Everywhere the Fairchild émigrés went,
they took the Noyce approach with them. It wasn't enough to start up a
company; you had to start up a community, a community in which there were
no social distinctions, and it was first come, first served, in the parking
lot, and everyone was supposed to internalize the common goals. The atmosphere
of the new companies was so democratic, it startled businessmen from the
East. Some fifty-five-year-old biggie with his jowls swelling up smoothly
from out of his F. R. Tripler modified-spread white collar and silk jacquard
print necktie would call up from GE or RCA and say, "This is Harold B.
Thatchwaite," and the twenty-three-year-old secretary on the other end
of the line, out in the Silicon Valley, would say in one of those sunny
blond pale-blue-eyed California voices: "Just a minute, Hal, Jack will
be right with you. " And once he got to California and met this Jack for
the first time, there he would be, the CEO himself, all of thirty-three
vears old, wearing no jacket, no necktie, just a checked shirt, khaki pants,
and a pair of moccasins with welted seams the size of jumper cables. Naturally
the first sounds out of this Jack's mouth would be: "Hi, Hal. "
It was the 1960s. and people in the East were hearing
a lot about California surfers, California bikers, hot rodders, car customizers,
California hippies, and political protesters, and the picture they got
was of young people in jeans and T-shirts who were casual, spontaneous,
impulsive, emotional, sensual, undisciplined, and obnoxiously proud of
it. So these semiconductor outfits in the Silicon Valley with their CEOs
dressed like camp counselors struck them as the business versions of the
They couldn't have been more wrong. The new breed
of the Silicon Valley lived for work. They were disciplined to the point
of back spasms. They worked long hours and kept working on weekends. They
became absorbed in their companies the way men once had in the palmy days
of the automobile industry. In the Silicon Valley a young engineer would
go to work at eight in the morning, work right through lunch, leave the
plant at six-thirty or seven, drive home, play with the baby for half an
hour, have dinner with his wife, get in bed with her, give her a quick
toss, then get up and leave her there in the dark and work at his desk
for two or three hours on "a coupla things I had to bring home with me."

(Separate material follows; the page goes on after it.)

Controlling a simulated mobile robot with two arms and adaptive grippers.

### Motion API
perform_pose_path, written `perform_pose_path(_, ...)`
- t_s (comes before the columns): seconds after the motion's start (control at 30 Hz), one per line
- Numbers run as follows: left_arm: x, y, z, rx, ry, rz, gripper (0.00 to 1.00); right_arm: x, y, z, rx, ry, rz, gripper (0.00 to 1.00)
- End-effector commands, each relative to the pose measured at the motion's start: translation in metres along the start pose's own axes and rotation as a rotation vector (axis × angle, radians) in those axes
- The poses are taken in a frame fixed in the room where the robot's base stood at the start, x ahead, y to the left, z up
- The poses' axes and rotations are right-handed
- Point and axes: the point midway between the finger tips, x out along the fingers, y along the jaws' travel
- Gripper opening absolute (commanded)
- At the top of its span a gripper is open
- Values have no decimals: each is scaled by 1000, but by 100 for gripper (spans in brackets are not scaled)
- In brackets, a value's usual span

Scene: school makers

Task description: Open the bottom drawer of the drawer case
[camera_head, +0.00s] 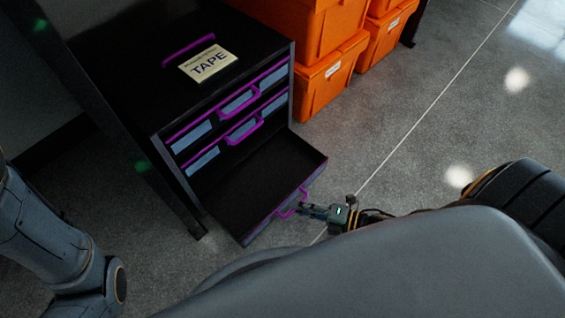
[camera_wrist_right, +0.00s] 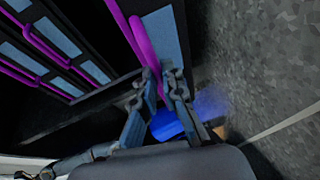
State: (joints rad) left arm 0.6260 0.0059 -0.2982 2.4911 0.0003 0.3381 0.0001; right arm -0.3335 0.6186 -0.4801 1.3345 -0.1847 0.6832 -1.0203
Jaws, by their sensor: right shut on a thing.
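The black drawer case (camera_head: 222,68) stands on the floor with a TAPE label on its top and purple handles. Its bottom drawer (camera_head: 262,163) is pulled far out and looks empty inside. The two upper drawers (camera_head: 228,105) are shut. My right gripper (camera_head: 305,210) is at the purple handle (camera_head: 290,203) on the bottom drawer's front. In the right wrist view, its fingers (camera_wrist_right: 161,88) are closed on that purple handle (camera_wrist_right: 143,45). Of my left arm, only links show at the left; its gripper is out of view.
Orange bins (camera_head: 325,80) are stacked behind and to the right of the case. A dark table leg (camera_head: 160,175) stands at the case's left. The grey floor (camera_head: 420,125) to the right is clear.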

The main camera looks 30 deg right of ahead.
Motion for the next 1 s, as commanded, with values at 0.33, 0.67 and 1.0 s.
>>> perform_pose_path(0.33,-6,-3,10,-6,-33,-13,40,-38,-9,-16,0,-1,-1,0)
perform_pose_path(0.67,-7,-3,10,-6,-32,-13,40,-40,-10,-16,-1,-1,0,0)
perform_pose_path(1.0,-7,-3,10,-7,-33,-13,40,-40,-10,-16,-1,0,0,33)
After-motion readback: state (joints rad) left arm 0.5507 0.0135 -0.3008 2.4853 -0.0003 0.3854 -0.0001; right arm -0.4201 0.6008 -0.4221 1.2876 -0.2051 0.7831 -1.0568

Or else he would leave the plant and decide, well,
maybe he would drop in at the Wagon Wheel for a drink before he went home.
Every year there was some place, the Wagon Wheel, Chez Yvonne, Rickey's,
the Roundhouse, where members of this esoteric fraternity, the young men
and women of the semiconductor industry, would head after work to have
a drink and gossip and brag and trade war stories about phase jitters,
phantom circuits, bubble memories, pulse trains, bounceless contacts, burst
modes, leapfrog tests, p-n junctions, sleeping-sickness modes, slow-death
episodes, RAMs, NAKs, MOSes, PCMs, PROMs, PROM blowers, PROM burners, PROM
blasters, and teramagnitudes, meaning multiples of a million millions.
So then he wouldn't get home until nine, and the baby was asleep, and dinner
was cold, and the wife was frosted off, and he would stand there and cup
his hands as if making an imaginary snowball and try to explain to her...
while his mind trailed off to other matters, LSIs, VLSIs, alpha flux, de-rezzing,
forward biases, parasitic signals, and that terasexy little cookie from
Signetics he had met at the Wagon Wheel, who understood such things.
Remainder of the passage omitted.